Copy, character for character, the lines running from the one with "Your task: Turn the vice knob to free" to the one with "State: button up", ends included. Leave out every other line.

§ Data provided:
──────
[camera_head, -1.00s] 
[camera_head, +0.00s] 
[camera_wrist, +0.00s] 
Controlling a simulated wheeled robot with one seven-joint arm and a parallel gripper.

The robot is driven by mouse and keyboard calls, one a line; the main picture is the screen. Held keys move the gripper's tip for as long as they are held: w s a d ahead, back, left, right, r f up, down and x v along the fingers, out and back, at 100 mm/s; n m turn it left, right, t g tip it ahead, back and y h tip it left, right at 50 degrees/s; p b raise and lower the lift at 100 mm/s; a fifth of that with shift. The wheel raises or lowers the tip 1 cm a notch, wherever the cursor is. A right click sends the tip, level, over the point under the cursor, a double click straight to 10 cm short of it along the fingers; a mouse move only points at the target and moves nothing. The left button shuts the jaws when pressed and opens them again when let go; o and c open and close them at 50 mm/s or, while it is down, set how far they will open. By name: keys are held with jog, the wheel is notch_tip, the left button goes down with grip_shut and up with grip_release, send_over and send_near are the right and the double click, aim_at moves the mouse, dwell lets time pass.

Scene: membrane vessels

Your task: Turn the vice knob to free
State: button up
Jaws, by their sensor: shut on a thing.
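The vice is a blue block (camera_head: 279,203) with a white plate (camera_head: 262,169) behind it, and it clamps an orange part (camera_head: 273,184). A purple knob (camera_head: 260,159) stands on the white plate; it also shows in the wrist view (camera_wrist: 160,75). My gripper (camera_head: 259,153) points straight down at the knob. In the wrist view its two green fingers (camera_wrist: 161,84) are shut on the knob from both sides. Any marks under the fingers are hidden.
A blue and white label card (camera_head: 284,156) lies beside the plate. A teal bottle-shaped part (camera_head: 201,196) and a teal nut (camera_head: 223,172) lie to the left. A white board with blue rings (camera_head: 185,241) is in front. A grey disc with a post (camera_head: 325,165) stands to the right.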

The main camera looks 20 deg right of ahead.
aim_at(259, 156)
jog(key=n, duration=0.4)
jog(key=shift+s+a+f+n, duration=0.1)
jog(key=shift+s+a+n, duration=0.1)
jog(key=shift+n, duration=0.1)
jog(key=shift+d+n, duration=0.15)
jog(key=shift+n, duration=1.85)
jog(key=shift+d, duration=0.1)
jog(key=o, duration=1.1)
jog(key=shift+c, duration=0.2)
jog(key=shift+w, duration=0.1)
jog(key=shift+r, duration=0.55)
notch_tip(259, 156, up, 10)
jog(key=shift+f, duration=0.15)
──────
§ Answer to the exercise:
Your task: Turn the vice knob to free
State: button up

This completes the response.